* Start *
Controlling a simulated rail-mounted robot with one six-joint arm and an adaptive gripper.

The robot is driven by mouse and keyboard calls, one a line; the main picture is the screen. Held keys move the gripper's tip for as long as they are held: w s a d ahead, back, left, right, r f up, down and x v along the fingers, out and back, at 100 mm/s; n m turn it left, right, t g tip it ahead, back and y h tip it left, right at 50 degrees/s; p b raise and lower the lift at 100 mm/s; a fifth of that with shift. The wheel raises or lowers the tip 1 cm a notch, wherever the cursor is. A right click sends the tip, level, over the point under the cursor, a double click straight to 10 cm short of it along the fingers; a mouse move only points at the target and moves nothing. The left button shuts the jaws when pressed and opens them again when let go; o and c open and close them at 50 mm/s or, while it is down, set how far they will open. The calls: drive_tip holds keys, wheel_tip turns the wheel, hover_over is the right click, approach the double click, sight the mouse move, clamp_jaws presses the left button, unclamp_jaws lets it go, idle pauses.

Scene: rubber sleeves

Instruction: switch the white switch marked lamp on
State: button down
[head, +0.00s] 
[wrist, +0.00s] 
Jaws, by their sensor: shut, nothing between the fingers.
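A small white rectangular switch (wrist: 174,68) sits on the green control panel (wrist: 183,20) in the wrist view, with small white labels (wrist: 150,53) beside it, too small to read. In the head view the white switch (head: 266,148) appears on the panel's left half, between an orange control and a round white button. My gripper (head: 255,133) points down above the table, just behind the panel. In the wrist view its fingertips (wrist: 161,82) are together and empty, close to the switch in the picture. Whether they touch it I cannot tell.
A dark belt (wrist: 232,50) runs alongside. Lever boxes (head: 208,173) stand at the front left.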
* End *
WORK TO BE COMPLETED — The lines above should be duplicated exactly.

TASK RESULT —
Controlling a simulated rail-mounted robot with one six-joint arm and an adaptive gripper.

The robot is driven by mouse and keyboard calls, one a line; the main picture is the screen. Held keys move the gripper's tip for as long as they are held: w s a d ahead, back, left, right, r f up, down and x v along the fingers, out and back, at 100 mm/s; n m turn it left, right, t g tip it ahead, back and y h tip it left, right at 50 degrees/s; p b raise and lower the lift at 100 mm/s; a fifth of that with shift. The wheel raises or lowers the tip 1 cm a notch, wherever the cursor is. A right click sends the tip, level, over the point under the cursor, a double click straight to 10 cm short of it along the fingers; a mouse move only points at the target and moves nothing. The left button shuts the jaws when pressed and opens them again when let go; o and c open and close them at 50 mm/s or, while it is down, set how far they will open. The calls: drive_tip holds keys, wheel_tip turns the wheel, hover_over is the right click, approach the double click, sight the mouse move, clamp_jaws presses the left button, unclamp_jaws lets it go, idle pauses.

Scene: rubber sleeves

Instruction: switch the white switch marked lamp on
State: button down
[head, +0.00s] 
[wrist, +0.00s] 
Jaws, by their sensor: shut, nothing between the fingers.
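A small white rectangular switch (wrist: 174,68) sits on the green control panel (wrist: 183,20) in the wrist view, with small white labels (wrist: 150,53) beside it, too small to read. In the head view the white switch (head: 266,148) appears on the panel's left half, between an orange control and a round white button. My gripper (head: 255,133) points down above the table, just behind the panel. In the wrist view its fingertips (wrist: 161,82) are together and empty, close to the switch in the picture. Whether they touch it I cannot tell.
A dark belt (wrist: 232,50) runs alongside. Lever boxes (head: 208,173) stand at the front left.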

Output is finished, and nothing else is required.